Point three, Hamamoto says "we will overhaul SCBM (School-Community Based Management). In its current form, it simply doesn't work."

She's right about this, and the designers were the DOE and the Board of Education. The promised overhaul will be in the hands of the same DOE and BOE that has been in charge of education since the SCBMs were introduced. Exactly why haven't they worked since then, and why wasn't the problem corrected before now?

Point four, the superintendent says she wants to pay for performance cooperation with her partners in organized labor. How long do you think those negotiations will take before they get something that everyone likes?

Can we really afford to wait?

Points five and six, Hamamoto says she wants the principals to work year-round and the teachers to work 11-month years. Most already do without pay, but what will the financial costs be for these extensions? Will that money come from existing programs, or are they supplementary to the more than $1.7 billion we already spend on operations?

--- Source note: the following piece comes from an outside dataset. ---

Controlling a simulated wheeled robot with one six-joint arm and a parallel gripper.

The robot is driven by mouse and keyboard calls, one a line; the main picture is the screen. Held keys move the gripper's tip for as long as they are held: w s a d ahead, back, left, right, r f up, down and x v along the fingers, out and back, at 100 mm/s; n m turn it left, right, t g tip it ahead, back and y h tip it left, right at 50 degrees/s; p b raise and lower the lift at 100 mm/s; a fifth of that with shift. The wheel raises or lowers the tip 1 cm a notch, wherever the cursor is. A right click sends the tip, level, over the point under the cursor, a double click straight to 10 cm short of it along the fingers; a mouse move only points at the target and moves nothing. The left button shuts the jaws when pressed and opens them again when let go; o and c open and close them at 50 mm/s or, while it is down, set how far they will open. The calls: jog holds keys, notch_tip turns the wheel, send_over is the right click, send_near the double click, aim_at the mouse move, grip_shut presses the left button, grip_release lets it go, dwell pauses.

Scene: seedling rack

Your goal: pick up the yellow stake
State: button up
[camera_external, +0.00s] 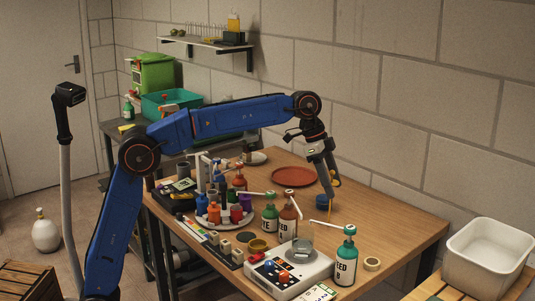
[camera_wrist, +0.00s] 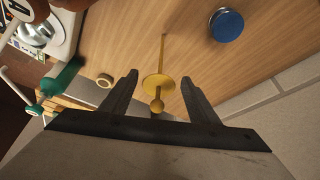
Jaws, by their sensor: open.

There is already plenty of money.

Last, "and most important" the superintendent says, point seven is "to unshackle the DOE from other state departments."

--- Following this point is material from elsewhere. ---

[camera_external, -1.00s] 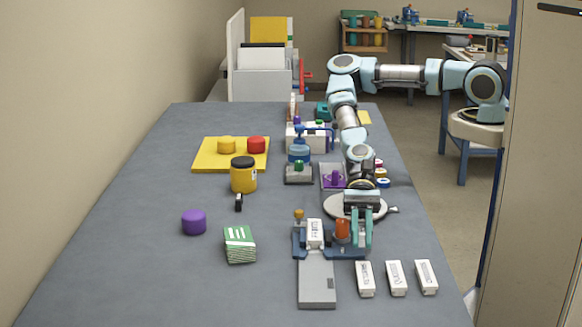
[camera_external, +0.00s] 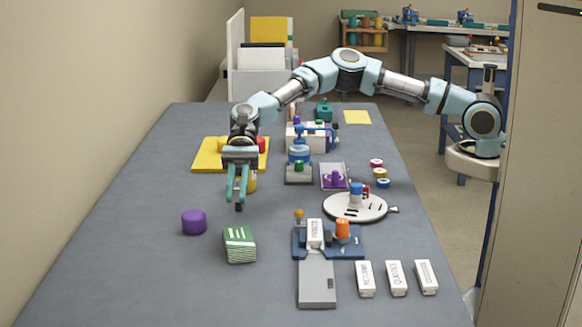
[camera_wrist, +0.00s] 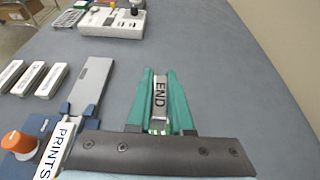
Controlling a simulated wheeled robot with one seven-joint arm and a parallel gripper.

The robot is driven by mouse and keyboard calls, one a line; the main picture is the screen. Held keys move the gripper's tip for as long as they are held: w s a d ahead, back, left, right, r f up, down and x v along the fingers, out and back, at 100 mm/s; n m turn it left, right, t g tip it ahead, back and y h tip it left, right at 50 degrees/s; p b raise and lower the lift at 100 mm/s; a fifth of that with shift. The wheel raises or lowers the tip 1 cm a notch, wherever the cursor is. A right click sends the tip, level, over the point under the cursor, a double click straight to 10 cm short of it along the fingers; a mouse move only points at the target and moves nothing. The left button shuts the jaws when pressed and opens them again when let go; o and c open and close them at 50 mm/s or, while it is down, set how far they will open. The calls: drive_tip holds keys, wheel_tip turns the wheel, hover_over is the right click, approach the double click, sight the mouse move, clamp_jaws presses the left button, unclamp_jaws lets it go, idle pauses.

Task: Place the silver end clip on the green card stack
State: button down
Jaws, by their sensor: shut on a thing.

Other departments are not the problem. What we need to do is unshackle the schools from the bloated central, controlling DOE bureaucracy.

Hamamoto is going to host an education summit in March and wants everyone to participate. "We will collectively decide what we need to do to reinvent our public school system," she says.

Perhaps they'll listen to everyone and write the ideas down on lots of flip charts. Then, she can have her staff summarize all the ideas and we can discuss them some more. Maybe form a few task forces, or by then, a blue-ribbon panel.

Enough already. This becomes too much theater with too little content. The education of our state and the futures of our children are at stake.